The story in Truancy City now focuses, in my opinion, more on a different character besides the one that were introduces earlier, like Umasi and Zen and Tack. Now it is more up to Cross to take a lead, he also has a past with the Educators and is a bit caught in between the Truants and Educators and also does not really know what to do in the beginning. I really liked the focus on his character, especially with several flashbacks to things that happened in his past and which made him the person he is today.

Just like Cross’s character, looking at Truancy City and on the whole all the characters are a big plus, they become more and more relatable. In each book you get to know different individual characters: Umasi, Zen, Noni, Edward, Cross, Floe, The Mayor, Rothenberg, Tack, the albino. These are just to name a few. Just by the first book alone you have a certain image of each one but with the prequel and especially in the concluding book there is whole picture appearing of each individual character. Isamu Fukui has created over these three books a very nice set of characters, of which some by certain events that happened will be missed.
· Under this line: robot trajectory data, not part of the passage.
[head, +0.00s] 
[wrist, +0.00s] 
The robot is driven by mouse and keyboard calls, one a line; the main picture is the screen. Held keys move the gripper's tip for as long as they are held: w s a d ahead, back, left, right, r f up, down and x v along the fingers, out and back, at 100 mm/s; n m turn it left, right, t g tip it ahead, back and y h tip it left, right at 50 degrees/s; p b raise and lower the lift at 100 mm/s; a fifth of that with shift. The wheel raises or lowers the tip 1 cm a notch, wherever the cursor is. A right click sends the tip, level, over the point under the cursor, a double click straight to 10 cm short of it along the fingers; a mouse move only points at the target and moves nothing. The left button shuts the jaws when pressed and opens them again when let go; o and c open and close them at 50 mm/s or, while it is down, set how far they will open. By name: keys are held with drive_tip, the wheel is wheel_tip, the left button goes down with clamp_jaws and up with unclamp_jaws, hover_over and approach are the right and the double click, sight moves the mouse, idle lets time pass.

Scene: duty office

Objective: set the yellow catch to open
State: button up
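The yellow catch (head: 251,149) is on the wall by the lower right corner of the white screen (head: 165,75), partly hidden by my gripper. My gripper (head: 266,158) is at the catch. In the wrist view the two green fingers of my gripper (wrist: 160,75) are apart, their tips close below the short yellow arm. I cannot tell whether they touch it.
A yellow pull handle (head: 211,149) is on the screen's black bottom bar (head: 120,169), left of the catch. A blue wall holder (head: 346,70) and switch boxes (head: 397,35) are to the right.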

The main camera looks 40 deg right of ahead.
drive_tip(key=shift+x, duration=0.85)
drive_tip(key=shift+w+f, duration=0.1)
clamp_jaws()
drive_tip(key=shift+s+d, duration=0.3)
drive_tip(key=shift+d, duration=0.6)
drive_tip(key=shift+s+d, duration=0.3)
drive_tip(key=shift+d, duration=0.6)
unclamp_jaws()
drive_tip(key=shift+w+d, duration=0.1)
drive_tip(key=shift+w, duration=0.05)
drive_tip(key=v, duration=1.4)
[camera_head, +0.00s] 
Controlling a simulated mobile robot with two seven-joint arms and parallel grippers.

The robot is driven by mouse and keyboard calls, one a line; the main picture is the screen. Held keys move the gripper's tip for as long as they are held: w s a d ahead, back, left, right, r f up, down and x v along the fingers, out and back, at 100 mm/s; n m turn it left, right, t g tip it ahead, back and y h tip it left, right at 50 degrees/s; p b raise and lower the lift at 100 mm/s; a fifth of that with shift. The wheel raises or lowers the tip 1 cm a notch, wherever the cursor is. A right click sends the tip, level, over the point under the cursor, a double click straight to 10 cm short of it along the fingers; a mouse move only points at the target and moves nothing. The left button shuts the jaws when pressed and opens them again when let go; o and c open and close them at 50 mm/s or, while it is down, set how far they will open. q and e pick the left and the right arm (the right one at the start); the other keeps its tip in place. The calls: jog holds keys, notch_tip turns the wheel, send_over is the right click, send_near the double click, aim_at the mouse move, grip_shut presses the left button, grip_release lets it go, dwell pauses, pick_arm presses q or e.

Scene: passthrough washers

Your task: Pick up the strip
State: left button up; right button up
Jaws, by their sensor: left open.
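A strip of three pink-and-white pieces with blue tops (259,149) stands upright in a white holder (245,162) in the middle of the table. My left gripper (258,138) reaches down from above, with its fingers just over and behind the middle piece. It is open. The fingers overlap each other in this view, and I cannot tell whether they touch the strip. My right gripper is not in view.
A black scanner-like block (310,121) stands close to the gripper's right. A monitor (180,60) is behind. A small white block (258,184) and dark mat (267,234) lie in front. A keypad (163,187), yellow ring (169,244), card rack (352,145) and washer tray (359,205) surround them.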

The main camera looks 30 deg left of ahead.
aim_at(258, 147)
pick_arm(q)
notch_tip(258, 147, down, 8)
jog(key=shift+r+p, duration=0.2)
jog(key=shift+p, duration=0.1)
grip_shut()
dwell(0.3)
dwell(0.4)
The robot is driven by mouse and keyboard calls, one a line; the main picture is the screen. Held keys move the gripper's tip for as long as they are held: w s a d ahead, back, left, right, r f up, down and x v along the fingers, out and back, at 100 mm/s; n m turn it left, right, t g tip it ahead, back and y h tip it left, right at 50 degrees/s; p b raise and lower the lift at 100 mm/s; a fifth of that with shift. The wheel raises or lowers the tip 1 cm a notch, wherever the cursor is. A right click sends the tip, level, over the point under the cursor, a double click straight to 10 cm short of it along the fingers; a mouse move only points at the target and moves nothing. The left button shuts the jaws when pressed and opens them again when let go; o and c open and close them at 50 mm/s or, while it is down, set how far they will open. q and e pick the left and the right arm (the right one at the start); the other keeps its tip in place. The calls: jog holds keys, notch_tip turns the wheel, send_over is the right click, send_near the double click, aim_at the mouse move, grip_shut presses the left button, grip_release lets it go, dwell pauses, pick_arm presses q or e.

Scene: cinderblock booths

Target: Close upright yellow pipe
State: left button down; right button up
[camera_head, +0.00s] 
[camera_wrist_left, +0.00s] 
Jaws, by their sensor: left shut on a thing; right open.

The Truancy series is action-packed, exciting and with the last book, unexpected from start to finish. The whole Truancy series really holds a promise, the plotting already started in the first book and was greatly kept up as the story progressed, in the end there is really a nice curve ball that keeps you tense in reading this book until the final page. What Isamu Fukui managed at young age with creating the idea of the Truants and Educators is only further built up in the other two books that follow it up. Truancy is a great series for teen boys, all the action and I think the Oriental inspiration behind the book will appeal to many. The series has a great build up in the story itself and I must stress to read it in the order (I did it with the prequel in the middle), it will be much more satisfying!